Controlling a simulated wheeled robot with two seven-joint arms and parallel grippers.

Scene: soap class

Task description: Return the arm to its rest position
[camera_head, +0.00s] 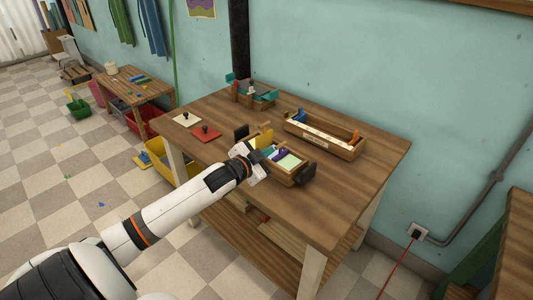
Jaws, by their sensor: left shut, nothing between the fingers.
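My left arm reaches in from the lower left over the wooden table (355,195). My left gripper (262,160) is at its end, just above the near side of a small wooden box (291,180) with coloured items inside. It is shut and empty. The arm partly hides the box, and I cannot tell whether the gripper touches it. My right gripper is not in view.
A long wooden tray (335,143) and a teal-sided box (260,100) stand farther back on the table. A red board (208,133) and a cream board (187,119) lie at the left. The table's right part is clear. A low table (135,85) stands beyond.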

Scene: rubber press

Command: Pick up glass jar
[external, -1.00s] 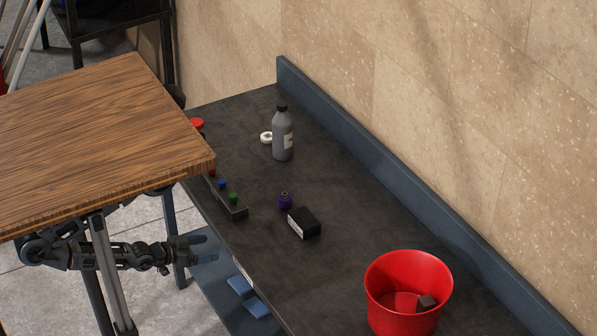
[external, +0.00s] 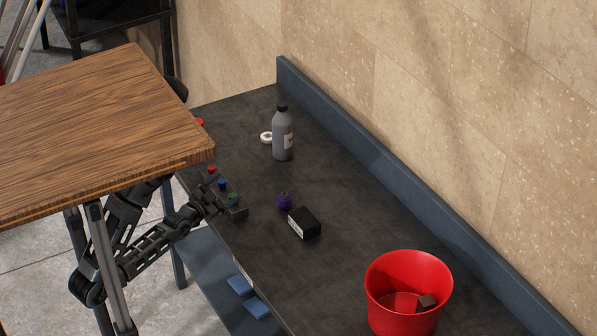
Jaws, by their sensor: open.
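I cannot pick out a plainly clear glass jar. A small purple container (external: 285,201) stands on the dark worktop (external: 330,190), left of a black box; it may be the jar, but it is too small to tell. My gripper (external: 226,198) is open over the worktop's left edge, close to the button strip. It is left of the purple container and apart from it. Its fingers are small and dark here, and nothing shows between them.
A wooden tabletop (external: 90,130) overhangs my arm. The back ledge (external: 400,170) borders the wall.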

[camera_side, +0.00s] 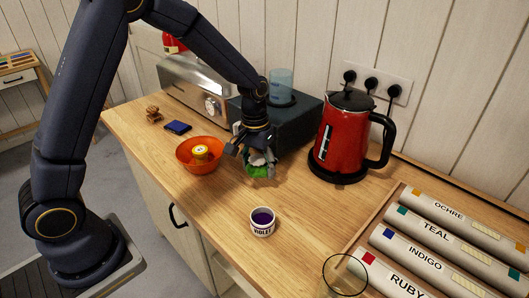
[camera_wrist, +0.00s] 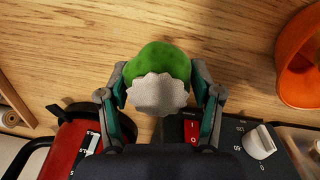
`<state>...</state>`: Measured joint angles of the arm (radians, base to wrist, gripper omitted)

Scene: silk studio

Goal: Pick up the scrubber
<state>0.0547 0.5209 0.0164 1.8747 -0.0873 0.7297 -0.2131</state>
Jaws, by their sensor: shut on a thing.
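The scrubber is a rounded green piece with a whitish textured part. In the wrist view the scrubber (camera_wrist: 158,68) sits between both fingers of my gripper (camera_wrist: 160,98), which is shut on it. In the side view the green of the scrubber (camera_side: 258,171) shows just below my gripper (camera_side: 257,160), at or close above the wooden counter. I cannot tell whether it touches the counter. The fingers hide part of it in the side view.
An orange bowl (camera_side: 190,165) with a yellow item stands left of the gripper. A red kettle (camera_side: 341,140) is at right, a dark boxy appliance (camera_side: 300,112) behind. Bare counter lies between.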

###

▶ _Given request_
Show every line where the string "Scene" appears.

▶ _Answer to this problem_
Scene: soap class
Scene: rubber press
Scene: silk studio

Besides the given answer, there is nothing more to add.